WORK INSTRUCTIONS - Up to and including the line with "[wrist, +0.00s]", write out the listing from its first line, minus the pictures.
--- START ---
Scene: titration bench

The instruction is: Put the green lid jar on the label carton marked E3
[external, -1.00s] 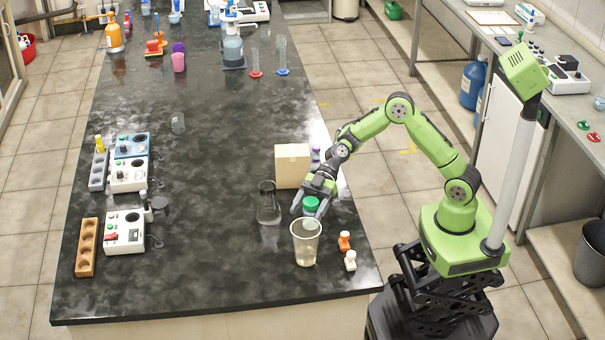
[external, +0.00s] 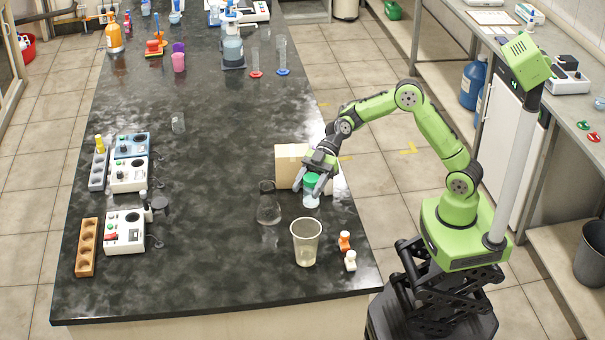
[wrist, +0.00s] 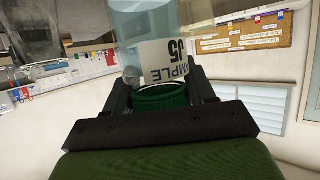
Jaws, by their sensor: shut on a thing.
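The green-lidded jar (external: 311,197) has a clear, pale body and is held upright between the fingers of my gripper (external: 312,185). In the wrist view the green lid (wrist: 160,98) sits between the two fingers, and the clear body shows a white label with partly readable print (wrist: 170,62). The jar appears to be just above the bench, in front of the carton. The tan label carton (external: 287,168) stands behind and to the left of my gripper, which hides its right part. I cannot read any mark on it.
An empty clear cup (external: 306,245) stands in front of the jar, and a conical flask (external: 268,205) to its left. Orange (external: 344,240) and white (external: 350,261) small items are near the right edge. The bench (external: 215,220) is clear left of the flask.
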--- END ---
EXERCISE RESULT -
Scene: titration bench

The instruction is: Put the green lid jar on the label carton marked E3
[external, -1.00s] 
[external, +0.00s] 
[wrist, +0.00s] 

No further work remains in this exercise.